WRITTEN INSTRUCTION:
From the listing below, copy only the lines running from the line that contains "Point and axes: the" to the line that contains "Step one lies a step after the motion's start", both included.
——————
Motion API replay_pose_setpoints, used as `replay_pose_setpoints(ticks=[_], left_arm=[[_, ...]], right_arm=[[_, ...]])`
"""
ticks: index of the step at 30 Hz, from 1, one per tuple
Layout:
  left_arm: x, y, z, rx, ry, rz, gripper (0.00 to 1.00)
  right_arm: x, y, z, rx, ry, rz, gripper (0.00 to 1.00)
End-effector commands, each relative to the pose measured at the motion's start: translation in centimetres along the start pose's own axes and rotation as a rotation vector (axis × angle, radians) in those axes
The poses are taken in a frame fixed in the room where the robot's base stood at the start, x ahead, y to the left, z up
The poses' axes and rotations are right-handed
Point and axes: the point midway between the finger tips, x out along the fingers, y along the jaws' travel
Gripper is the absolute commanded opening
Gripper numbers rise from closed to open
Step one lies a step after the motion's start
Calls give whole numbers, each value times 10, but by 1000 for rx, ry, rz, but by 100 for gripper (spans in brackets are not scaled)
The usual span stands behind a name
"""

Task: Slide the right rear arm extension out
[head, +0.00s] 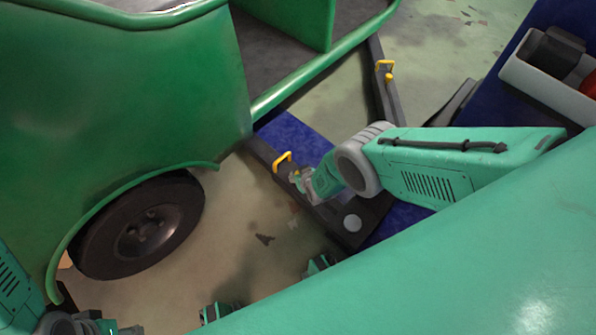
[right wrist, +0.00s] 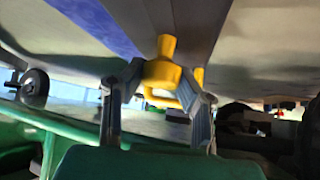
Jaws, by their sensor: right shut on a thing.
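A yellow handle (head: 283,160) stands on this arm. My right gripper (head: 298,180) is beside the handle. In the right wrist view, my right gripper (right wrist: 162,82) is shut on a yellow knob (right wrist: 166,46), a finger on each side, with the yellow handle loop (right wrist: 160,98) just past it. My left gripper (head: 110,326) is only partly in view at the bottom left, and its fingers are unclear.
The green rickshaw body (head: 120,90) and its black wheel (head: 145,228) fill the left side. A second dark arm (head: 384,100) with a yellow handle (head: 385,65) lies farther back. A grey tray (head: 545,85) stands on the blue surface at right. Floor is clear beside the wheel.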

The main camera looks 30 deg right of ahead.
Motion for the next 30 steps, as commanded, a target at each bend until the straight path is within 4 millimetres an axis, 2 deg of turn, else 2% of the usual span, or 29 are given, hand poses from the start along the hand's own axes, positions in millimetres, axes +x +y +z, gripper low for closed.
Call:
——————
EXERCISE SOLUTION:
Point and axes: the point midway between the finger tips, x out along the fingers, y along the jaws' travel
Gripper is the absolute commanded opening
Gripper numbers rise from closed to open
Step one lies a step after the motion's start

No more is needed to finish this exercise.